Duke was drafted by the Pirates in the 20th round in 2001, out of high school in Clifton, Texas. This was a good bit of scouting by Pittsburgh; he wasn't regarded as a hot prospect in draft day, but emerged in instructional league by throwing upper 80s/low 90s sinkers with regularity. He also showed a very good curve, with sharp command. Duke made his pro debut in 2002, going 8-1, 1.95 in 11 starts for the Gulf Coast League Pirates. I gave him a Grade C in the 2003 book, noting his strong early performance, but worried enough about his low strikeout rate to be cautious until we got more higher level data.

Promoted to the Sally League in 2003, Duke went 8-7, 3.11 with a 113/46 K/BB in 142 innings for Hickory. Decent numbers, certainly. I didn't put him in the 2004 book, which was a mistake on my part. He looked like a C+ prospect to me, high enough to be included. Baseball America noticed him, though they rated him as just the 15th-best prospect in the Pirates system.

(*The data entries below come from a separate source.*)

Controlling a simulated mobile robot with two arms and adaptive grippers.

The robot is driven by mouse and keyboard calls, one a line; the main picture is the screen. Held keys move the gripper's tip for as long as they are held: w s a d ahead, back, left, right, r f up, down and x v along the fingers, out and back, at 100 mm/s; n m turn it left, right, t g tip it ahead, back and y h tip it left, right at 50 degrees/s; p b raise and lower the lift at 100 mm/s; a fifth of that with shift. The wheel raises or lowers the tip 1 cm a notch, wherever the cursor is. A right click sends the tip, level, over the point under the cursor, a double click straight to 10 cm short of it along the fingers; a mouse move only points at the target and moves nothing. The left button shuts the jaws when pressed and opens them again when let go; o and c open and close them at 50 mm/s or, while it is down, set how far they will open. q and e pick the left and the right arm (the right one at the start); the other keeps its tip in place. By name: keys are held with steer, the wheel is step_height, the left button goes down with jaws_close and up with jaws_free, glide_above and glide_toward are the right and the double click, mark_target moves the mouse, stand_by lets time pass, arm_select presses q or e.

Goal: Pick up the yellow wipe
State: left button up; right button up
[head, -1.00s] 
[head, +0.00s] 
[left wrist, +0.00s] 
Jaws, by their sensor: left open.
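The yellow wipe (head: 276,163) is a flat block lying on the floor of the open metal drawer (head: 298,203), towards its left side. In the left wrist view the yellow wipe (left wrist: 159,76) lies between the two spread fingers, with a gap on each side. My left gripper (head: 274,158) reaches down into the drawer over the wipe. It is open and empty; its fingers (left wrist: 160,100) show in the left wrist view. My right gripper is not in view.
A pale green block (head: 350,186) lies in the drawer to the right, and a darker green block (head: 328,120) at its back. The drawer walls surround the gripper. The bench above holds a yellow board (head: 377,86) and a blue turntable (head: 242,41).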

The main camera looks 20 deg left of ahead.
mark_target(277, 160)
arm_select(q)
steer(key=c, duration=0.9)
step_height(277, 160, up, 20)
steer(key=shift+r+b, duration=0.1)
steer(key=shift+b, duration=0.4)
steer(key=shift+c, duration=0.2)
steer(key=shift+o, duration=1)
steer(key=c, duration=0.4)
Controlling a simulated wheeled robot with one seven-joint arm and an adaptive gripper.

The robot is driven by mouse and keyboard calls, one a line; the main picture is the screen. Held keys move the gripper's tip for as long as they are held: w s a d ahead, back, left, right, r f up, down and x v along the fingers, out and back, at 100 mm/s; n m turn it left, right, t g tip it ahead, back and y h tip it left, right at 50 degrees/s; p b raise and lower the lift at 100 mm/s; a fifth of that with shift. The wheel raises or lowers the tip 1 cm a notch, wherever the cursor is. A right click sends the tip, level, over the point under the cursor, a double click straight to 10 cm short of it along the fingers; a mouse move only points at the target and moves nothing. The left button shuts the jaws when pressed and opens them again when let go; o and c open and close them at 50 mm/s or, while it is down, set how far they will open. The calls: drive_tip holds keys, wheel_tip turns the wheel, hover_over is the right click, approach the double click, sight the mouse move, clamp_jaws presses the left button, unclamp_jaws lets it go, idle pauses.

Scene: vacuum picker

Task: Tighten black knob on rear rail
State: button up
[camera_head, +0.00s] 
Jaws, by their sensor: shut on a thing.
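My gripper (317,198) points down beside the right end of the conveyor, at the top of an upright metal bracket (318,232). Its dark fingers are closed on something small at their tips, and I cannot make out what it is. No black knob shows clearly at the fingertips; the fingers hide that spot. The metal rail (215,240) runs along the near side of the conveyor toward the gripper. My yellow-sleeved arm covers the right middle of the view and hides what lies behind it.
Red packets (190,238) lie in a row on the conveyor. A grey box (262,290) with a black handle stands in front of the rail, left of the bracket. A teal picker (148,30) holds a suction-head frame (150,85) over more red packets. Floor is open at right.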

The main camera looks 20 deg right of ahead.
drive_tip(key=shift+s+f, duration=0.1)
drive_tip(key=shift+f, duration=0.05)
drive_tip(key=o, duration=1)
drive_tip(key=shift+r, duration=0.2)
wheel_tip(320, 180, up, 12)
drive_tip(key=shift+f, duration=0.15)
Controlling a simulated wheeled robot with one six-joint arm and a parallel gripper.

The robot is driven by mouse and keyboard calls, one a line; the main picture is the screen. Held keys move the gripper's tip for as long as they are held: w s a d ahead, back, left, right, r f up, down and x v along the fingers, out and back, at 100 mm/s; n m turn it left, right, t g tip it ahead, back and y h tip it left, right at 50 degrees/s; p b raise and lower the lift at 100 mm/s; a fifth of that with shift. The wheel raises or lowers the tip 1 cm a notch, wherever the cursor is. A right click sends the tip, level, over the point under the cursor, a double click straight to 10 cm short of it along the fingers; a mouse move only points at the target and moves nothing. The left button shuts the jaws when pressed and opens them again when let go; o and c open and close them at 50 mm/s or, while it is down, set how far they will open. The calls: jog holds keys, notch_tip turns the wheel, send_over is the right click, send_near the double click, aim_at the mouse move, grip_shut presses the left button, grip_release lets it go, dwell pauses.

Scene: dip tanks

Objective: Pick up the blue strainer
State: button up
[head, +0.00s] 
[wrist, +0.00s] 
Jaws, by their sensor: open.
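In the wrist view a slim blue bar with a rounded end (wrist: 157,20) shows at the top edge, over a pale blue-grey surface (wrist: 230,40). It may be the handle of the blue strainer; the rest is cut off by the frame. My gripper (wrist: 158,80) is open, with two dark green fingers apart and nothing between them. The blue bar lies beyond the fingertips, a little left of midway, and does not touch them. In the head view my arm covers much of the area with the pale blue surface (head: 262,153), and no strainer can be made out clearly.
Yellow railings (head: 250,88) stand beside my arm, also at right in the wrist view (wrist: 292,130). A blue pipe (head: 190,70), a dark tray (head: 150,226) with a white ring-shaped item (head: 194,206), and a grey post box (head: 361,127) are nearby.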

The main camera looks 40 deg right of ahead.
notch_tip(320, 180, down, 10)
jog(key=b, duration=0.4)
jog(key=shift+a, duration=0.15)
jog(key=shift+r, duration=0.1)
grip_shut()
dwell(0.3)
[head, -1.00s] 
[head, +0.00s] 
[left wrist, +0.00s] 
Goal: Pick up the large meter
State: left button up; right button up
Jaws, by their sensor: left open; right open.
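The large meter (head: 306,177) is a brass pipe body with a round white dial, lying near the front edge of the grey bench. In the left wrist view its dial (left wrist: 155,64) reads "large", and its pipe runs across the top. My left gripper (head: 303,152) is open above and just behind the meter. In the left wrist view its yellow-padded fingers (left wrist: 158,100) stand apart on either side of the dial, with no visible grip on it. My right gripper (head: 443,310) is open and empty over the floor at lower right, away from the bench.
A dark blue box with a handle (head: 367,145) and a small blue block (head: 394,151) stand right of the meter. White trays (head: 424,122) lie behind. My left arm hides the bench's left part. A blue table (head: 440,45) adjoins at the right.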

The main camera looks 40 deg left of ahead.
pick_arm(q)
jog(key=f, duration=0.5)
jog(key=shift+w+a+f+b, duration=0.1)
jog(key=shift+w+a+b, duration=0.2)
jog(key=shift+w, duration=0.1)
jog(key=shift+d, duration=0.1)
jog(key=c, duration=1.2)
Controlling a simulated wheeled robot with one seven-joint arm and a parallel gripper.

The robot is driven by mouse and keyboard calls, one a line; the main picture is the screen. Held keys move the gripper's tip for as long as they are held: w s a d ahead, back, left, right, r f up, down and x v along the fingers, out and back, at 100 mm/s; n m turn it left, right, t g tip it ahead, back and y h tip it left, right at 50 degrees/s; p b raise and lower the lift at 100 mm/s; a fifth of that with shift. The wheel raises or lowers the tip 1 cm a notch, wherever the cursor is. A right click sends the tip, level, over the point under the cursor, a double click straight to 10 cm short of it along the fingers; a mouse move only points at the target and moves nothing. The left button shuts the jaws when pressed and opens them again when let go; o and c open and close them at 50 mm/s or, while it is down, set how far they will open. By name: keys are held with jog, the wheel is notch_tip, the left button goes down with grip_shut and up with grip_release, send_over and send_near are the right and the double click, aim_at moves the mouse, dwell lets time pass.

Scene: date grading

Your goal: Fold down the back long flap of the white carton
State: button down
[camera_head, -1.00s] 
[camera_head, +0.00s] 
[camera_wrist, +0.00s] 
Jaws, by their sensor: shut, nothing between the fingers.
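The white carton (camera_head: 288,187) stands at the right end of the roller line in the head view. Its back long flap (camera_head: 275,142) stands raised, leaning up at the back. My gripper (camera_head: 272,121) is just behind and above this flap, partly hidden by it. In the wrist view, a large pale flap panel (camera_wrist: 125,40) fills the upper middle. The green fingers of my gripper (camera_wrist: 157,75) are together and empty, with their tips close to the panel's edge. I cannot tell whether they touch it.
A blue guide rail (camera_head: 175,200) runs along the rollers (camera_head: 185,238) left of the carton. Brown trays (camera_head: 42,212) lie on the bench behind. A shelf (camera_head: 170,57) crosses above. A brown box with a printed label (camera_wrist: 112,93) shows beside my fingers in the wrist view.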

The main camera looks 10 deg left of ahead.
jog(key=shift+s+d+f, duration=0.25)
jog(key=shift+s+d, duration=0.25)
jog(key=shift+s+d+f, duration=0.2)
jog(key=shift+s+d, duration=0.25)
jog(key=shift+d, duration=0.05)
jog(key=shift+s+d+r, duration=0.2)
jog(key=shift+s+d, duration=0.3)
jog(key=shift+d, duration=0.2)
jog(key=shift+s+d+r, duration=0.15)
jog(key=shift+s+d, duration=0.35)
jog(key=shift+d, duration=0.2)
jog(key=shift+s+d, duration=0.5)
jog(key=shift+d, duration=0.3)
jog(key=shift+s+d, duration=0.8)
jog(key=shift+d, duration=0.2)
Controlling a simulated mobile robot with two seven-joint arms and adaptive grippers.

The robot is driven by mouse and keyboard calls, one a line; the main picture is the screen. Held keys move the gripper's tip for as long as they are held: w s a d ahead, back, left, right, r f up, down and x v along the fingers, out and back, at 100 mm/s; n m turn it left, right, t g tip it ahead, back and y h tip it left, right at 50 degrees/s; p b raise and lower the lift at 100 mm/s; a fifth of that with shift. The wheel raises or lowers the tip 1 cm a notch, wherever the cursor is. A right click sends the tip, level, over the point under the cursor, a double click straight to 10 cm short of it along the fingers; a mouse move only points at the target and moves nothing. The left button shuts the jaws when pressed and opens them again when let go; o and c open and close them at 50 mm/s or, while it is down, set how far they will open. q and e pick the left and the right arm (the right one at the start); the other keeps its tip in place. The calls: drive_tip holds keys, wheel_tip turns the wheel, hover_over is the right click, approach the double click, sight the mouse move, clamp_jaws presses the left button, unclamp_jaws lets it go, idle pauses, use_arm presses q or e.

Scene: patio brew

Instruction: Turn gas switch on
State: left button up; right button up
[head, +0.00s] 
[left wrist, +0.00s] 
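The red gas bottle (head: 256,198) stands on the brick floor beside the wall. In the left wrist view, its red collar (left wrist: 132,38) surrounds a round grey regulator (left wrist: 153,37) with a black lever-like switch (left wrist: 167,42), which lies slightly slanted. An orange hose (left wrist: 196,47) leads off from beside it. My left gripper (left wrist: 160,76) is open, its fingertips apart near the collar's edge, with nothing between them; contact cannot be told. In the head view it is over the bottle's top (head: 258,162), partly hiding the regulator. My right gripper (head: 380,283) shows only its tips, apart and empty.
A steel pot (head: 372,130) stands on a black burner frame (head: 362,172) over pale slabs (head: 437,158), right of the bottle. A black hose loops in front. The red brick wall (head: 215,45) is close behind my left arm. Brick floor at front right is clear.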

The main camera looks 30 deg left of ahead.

Duke improved tremendously in 2004, improving from the "decent/interesting prospect" category into the "whoa, check this guy out" range. He went 15-6 with a 1.46 ERA combined between Class A Lynchburg and Double-A Carolina, vaulting to the top of the Pirates prospect lists. I rated him as a B+ entering '05, impressed with his improvement but noting that he wasn't a sure thing just yet. I was worried about his strikeout rates, as his K/IP was below average in Double-A, not that it hurt him, but it was a marker of concern, especially given what happened to fellow sinkerball lefty Sean Burnett.

Finding comparables is difficult given Duke's 14-game sample size in the majors. PECOTA brings up some names, and doing some of my own research here are some similar guys to Duke based on what we know so far:

Britt Burns
Steve Trout
John Candelaria
Steve Avery
Harry Krause
Lefty Leifield
Marcelino Lopez
Mike Hampton


Fast forward to 2010. Duke had an okay year in 2006, was awful in 2007, then rebounded somewhat in '08 and '09. He is currently 37-55 (.402), but a lot of that is because he pitches for a poor team. He has a career ERA of 4.30, ERA+ of 100, a career xFIP of 4.38, and a 409/212 K/BB in 805 innings with 956 hits allowed. He is basically an average major league starter, neither very good nor very bad most of the time.

Miscast as a number one starter, he is very reliant on his defense, but for a good team he'd be a decent option as a strike-throwing number four type.

His list of comparable pitchers is different than it was four years ago. The top candidates now:

Sim Scores: Bruce Ruffin, Roger Erickson, Randy Lerch, Floyd Bannister, Ed Brandt, Jay Tibbs, Joe Mays, Scott Karl, Neal Heaton, and Odalis Perez.

PECOTA comps: Scott Karl, Rick Honeycutt, Paul Maholm, Jon Garland, Jeff Suppan, Allan Anderson, Jason Schmidt, Bobby Jones, Brian Moehler, and Doyle Alexander. Neal Heaton is 11th.

There are some decent names there and some of those guys had good bouts of success at times. None of them were world-beaters. Scott Karl is an interesting comp since he shows up on both lists. He was out of the majors by the age of 29, so the 27-year-old Duke needs to hope that comp doesn't hold up.

My guess is that Duke will last longer than Karl did, and could have one of those surprise 15-win, 3.20 ERA seasons at some point, especially if he gets in front of a better team or if the Pirates improve dramatically. Overall he'll be an average pitcher.